The Chinese plan to spend $60 billion on urban wastewater infrastructure over the next five years. The move will maximise the potential of under-utilitised assets.
China’s State Council announced plans last month to spend RMB3.4 trillion ($536 billion) on environmental protection before the end of 2015, of which RMB380 billion ($60 billion) will go on urban wastewater systems, including reuse. More than half (56%) of this is expected to come from private sources. The 12th Five-Year Plan (FYP) implies a 14% increase in municipal wastewater investment compared to the previous five-year period.
Two thirds of the investment (RMB250 billion/$40 billion) will go on extending municipal sewerage networks, an increase of 20% on the previous plan, while RMB66 billion ($10 billion) will be spent on wastewater treatment plants, 20% less than under the previous plan (see chart below). During the period 2006-2010, plant capacity increased more rapidly than the expansion of collection networks, leading to under-utilisation of assets. The changed emphasis of the new plan should help to redress this imbalance.
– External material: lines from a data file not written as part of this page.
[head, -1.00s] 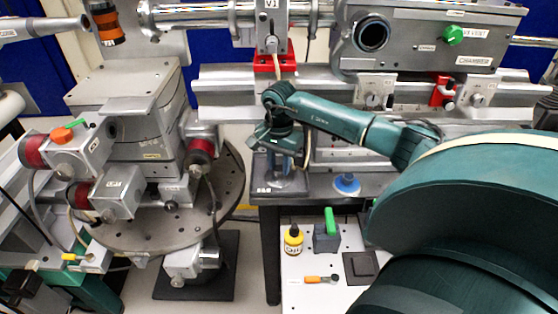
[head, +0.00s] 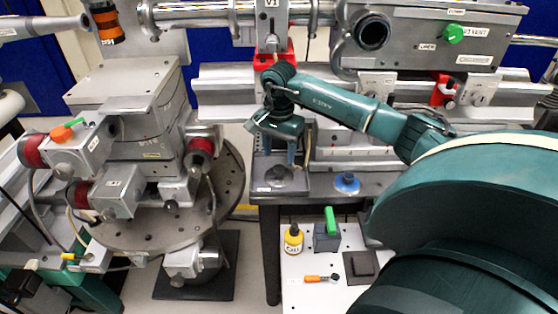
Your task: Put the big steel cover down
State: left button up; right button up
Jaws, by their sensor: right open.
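The big steel cover (head: 278,178) appears as a grey round piece with a raised middle. It lies on a dark labelled pad at the left end of the grey bench, below the chamber. My right gripper (head: 281,155) is above it, pointing down, open and empty, with a visible gap between its fingers and the cover. The chamber (head: 412,42) shows a dark round open port (head: 372,32) facing me. My left gripper is not in view.
A small blue-topped piece (head: 347,184) sits right of the cover. Below, a white cart (head: 310,262) carries a yellow bottle (head: 293,238), a green-handled block (head: 326,236) and an orange-handled tool (head: 318,278). A stage stack (head: 150,115) on a round perforated plate stands left.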

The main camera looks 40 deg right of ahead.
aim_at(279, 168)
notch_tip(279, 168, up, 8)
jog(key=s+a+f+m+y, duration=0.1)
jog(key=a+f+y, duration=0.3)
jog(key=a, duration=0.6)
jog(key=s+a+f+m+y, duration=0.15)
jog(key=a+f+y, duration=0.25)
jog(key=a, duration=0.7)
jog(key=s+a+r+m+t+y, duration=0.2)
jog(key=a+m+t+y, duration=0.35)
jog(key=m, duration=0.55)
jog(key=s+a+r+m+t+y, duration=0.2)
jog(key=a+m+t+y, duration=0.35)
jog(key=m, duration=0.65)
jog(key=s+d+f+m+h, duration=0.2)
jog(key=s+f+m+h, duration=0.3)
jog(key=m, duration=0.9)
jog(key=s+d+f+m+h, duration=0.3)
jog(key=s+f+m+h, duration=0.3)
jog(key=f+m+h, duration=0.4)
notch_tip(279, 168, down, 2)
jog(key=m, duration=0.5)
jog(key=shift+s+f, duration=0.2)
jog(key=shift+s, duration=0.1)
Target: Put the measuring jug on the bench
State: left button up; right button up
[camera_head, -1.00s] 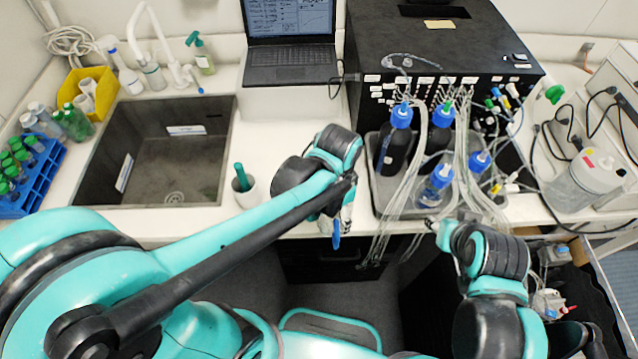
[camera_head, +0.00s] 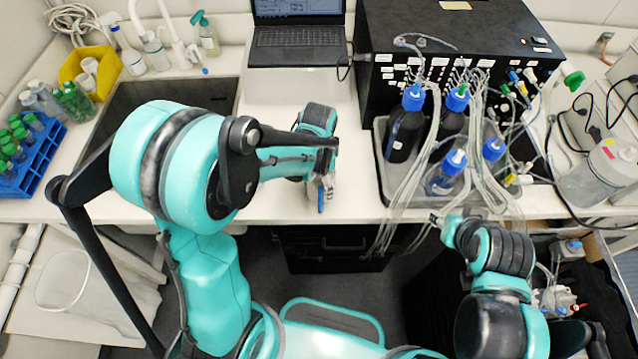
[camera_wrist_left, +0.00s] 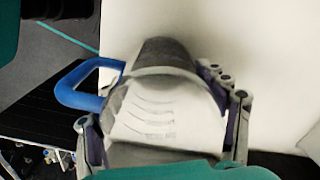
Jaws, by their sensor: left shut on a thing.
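The measuring jug (camera_wrist_left: 155,112) fills the middle of the left wrist view, pale and see-through with graduation lines and a blue handle on the left. My left gripper (camera_wrist_left: 165,130) is shut on it, one finger on each side. In the head view the left gripper (camera_head: 319,188) is at the bench's front edge. Only a bit of the jug's blue handle (camera_head: 320,200) shows there; the rest is hidden. I cannot tell whether the jug touches the bench (camera_head: 352,195). My right gripper (camera_head: 440,220) is by the front edge further right; its fingers are unclear.
A grey tray of bottles (camera_head: 384,165) with hanging tubes stands right of the left gripper, before a black box (camera_head: 450,40). A laptop (camera_head: 297,40) is behind. A sink and a blue tube rack (camera_head: 45,160) are left. White bench between laptop and tray is clear.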

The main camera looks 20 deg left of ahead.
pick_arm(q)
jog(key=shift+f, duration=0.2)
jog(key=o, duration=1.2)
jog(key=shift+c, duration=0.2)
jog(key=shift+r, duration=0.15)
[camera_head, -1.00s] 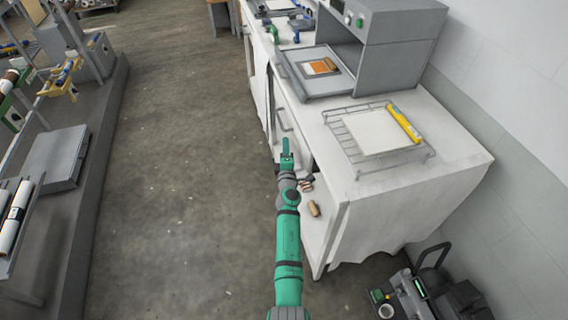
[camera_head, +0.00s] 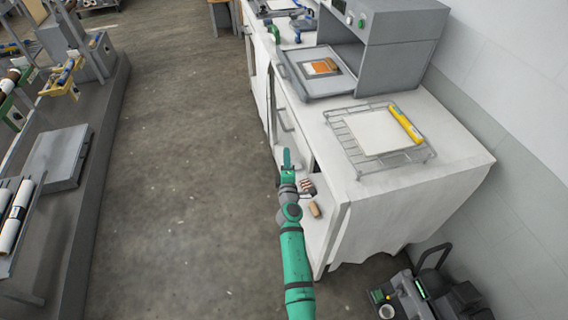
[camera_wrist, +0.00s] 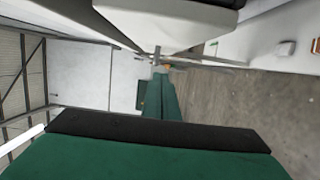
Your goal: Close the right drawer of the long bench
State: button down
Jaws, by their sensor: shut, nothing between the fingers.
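The long bench (camera_head: 430,190) is white and runs along the right wall in the head view. Its right drawer (camera_head: 312,240), at the near end, stands open. A tan cylinder (camera_head: 314,209) and some small striped items (camera_head: 307,187) lie in it. My gripper (camera_head: 287,155) is shut and empty, at the left edge of this opening and below a bar handle (camera_head: 287,119) on the bench front. Contact cannot be told. In the wrist view my shut fingers (camera_wrist: 160,80) point away beside a pale panel (camera_wrist: 165,20). My forearm hides part of the drawer front.
A wire rack (camera_head: 350,140) with a white sheet and a yellow tube stands on the bench, beside a grey press (camera_head: 385,50). A dark machine (camera_head: 430,295) sits on the floor at lower right. The aisle floor (camera_head: 190,180) is clear; shelving stands left.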

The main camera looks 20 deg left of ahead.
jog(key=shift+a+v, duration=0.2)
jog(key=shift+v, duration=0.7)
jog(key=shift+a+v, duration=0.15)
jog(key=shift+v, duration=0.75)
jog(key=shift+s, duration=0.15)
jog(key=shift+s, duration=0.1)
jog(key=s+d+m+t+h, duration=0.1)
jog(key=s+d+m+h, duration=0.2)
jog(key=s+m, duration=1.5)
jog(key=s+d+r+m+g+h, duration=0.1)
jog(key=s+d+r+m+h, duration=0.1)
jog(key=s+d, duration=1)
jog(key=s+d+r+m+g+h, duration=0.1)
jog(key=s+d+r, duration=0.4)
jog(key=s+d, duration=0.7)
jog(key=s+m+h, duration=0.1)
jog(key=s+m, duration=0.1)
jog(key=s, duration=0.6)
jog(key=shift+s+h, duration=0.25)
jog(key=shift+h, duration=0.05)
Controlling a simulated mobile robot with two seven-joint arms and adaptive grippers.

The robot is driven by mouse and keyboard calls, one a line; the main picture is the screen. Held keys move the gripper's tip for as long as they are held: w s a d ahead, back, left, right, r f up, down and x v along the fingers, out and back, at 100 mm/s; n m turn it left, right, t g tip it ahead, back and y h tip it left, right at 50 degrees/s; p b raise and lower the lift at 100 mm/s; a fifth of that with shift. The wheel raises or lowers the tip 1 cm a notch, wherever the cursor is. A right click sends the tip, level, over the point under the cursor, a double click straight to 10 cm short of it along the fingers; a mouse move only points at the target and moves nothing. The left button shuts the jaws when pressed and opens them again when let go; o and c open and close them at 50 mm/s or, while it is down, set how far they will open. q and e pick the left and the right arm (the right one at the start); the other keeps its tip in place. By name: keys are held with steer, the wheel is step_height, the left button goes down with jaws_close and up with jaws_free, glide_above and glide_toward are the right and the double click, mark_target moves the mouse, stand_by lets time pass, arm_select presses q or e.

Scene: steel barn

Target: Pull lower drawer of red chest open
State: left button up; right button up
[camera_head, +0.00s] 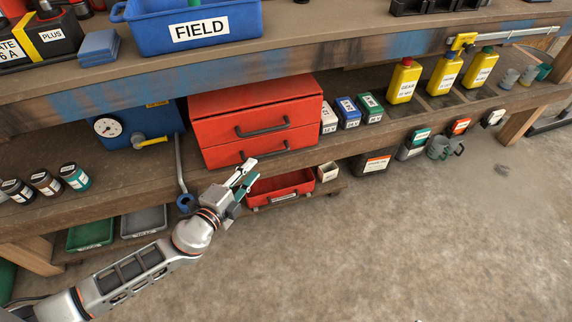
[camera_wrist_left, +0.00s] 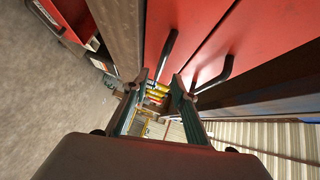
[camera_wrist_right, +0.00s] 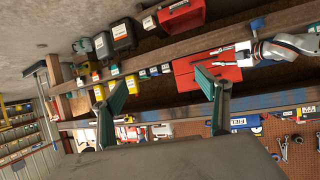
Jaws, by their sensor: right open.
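The red chest (camera_head: 255,95) sits on the lower shelf of the bench, with two drawers that look shut. Its lower drawer (camera_head: 225,155) has a dark bar handle, partly behind my left gripper (camera_head: 247,175). In the left wrist view the lower drawer's handle (camera_wrist_left: 168,52) lies just beyond the fingertips, and the upper handle (camera_wrist_left: 218,78) is to the right. My left gripper is open, its fingers apart and holding nothing; I cannot tell whether it touches the handle. My right gripper (camera_wrist_right: 163,85) is open and empty, away from the chest (camera_wrist_right: 205,72).
A red open bin (camera_head: 282,188) stands below the chest. A blue box with a gauge (camera_head: 140,122) is left of it; small labelled boxes (camera_head: 348,113) are right. The shelf edge runs under the chest. The concrete floor (camera_head: 400,240) in front is clear.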

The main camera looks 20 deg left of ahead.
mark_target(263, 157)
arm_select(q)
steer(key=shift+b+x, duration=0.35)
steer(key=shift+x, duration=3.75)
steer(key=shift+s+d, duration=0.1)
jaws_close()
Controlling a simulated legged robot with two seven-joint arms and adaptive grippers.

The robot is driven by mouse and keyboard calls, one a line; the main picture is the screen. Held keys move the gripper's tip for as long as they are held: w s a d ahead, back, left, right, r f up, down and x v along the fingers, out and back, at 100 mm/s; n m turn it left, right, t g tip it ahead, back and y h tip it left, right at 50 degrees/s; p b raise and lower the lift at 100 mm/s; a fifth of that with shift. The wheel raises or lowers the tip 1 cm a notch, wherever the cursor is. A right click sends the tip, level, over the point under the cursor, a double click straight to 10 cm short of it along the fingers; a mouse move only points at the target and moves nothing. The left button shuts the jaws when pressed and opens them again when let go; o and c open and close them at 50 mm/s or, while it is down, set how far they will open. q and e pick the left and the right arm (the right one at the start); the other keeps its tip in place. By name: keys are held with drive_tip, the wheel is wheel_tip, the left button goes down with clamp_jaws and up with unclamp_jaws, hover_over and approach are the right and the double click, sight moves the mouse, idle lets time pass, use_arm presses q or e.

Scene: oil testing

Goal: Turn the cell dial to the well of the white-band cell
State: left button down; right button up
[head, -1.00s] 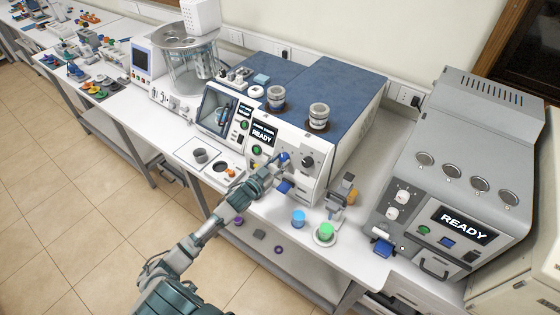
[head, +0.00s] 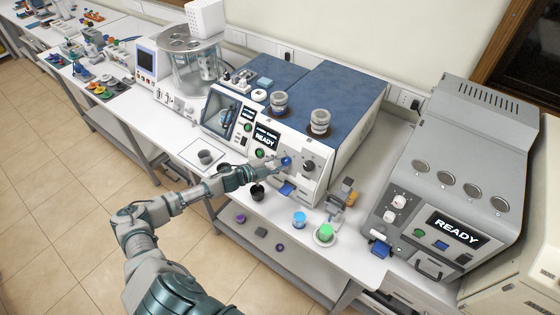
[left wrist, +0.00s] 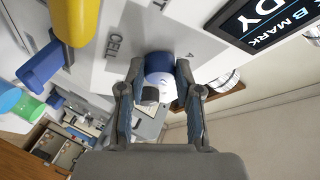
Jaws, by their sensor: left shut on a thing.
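The cell dial is a small blue and white knob (head: 287,161) on the front of the blue-topped tester (head: 335,85). In the left wrist view the dial (left wrist: 160,68) sits between my fingertips beside the printed word CELL and a letter A. My left gripper (head: 280,165) is shut on it; it also shows in the left wrist view (left wrist: 158,78). The dial's pointer and the well it faces cannot be made out. Two metal-topped wells (head: 278,101) (head: 319,120) stand on the tester; no white band is clear. My right gripper is not in view.
A black knob (head: 308,166) is just right of the dial. A blue cup (head: 299,219), a green cup (head: 326,232) and a black cup (head: 258,192) stand on the bench. A grey machine reading READY (head: 455,228) is at the right.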

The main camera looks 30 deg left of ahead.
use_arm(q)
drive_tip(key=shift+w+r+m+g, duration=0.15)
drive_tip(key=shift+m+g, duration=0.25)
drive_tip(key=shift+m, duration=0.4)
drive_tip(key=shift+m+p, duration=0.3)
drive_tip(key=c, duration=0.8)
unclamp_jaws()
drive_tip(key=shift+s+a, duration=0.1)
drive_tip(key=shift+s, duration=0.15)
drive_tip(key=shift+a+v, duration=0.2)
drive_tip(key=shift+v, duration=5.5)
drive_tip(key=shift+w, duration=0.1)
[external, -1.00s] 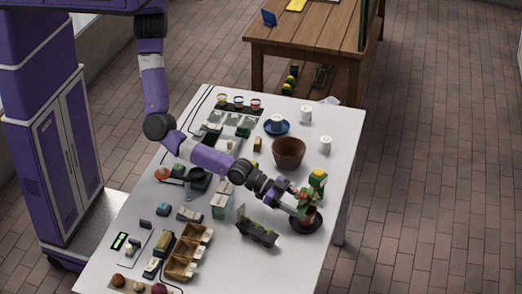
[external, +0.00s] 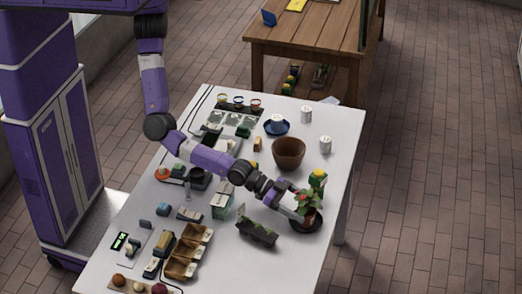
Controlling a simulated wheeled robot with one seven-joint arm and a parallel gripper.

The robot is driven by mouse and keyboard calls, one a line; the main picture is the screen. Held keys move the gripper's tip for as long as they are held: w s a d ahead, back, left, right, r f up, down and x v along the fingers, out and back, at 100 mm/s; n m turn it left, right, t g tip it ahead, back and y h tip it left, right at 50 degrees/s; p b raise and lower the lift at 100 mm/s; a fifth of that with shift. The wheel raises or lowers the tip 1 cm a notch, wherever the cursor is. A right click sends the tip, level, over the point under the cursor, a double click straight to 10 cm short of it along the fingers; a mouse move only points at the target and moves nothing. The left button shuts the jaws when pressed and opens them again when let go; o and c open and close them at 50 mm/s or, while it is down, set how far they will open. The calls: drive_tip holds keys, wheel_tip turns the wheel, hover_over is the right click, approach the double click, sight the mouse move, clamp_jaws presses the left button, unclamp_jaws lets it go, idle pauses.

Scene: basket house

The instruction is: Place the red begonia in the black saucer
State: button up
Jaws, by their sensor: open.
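The red begonia (external: 306,199), a leafy green plant with small red flowers in a brownish pot, stands upright near the right edge of the white table. Its pot appears to rest within the black saucer (external: 315,228), a dark round dish whose rim shows around the pot's foot. My gripper (external: 290,197) is open, just left of the begonia at about pot or leaf height. Whether a finger still touches the plant is too small to tell.
Another potted plant with a green and yellow top (external: 318,180) stands close behind the begonia. A dark planter tray (external: 257,233) lies front left of the saucer. A brown bowl (external: 288,153) and a white cup (external: 325,145) stand farther back. The near right table area is clear.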

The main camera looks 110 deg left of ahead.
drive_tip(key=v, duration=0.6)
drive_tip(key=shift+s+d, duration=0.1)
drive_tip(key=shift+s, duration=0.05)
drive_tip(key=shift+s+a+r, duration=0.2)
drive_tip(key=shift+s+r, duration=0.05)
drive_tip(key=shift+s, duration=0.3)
Over the course of the next five years, wastewater treatment coverage should rise to 85% nationwide. Larger, more developed cities will be required to attain treatment rates of 90%, while smaller cities and towns need to reach 80%. Coverage increased significantly during the 11th FYP, from 52% in 2005 to 72% in 2010, but the emphasis was on major urban areas. For the first time, the new plan shines the spotlight on reducing pollution in areas located away from major conurbations.
“The government is trying to encourage more investment in rural areas. This may translate into higher expenditure on rural water treatment projects,” said Chi-Man Wong, an analyst at Piper Jaffray in Hong Kong.
The 12th FYP also sets out targets for discharges of specific pollutants. Chemical oxygen demand (COD) in rivers and lakes should be reduced by 8% at the national level, while ammonia levels will need to be reduced by 10%. This is the first time that ammonia has been a focus of pollution control efforts, and the fresh mandate will require new investment in monitoring and treatment technologies.
Reducing pollutant levels will be an uphill struggle. “All indicators seem to point to continued increases in pollution of both fresh surface waters and groundwater in China,” said James Leckie, professor of environmental engineering at Stanford University.
Expenditure on pollution control will be greatest in the highly industrialised provinces of Guangdong, Shandong and Jiangsu. Inland provinces have softer targets to reduce conflict with their economic growth objectives, and in some cases – such as Qinghai – pollution levels will be allowed to rise. Nevertheless, investment will still be needed to develop treatment assets and acquire equipment.
The 12th FYP also tightens targets on improving water quality in key rivers and lakes throughout the country. This will generate demand for advanced wastewater treatment technologies in specific geographic areas. Beijing Origin Water, which specialises in MBR, should be well placed to benefit from this policy. The company is now turning its focus inland, and last year spent RMB600 million ($95 million) for a 49% stake in a joint venture with water infrastructure construction company Yunnan Water Industry Investment and Development Co.
The key speech announcing the environmental protection targets was delivered by vice premier Li Keqiang, who is expected to take over as premier from Wen Jiabao at the People’s Congress later this year. Li’s speech signals that the policy of balancing economic growth with efforts to protect the environment and manage resources sustainably – the hallmark of Hu Jintao’s presidency – is likely to be maintained after the leadership changeover.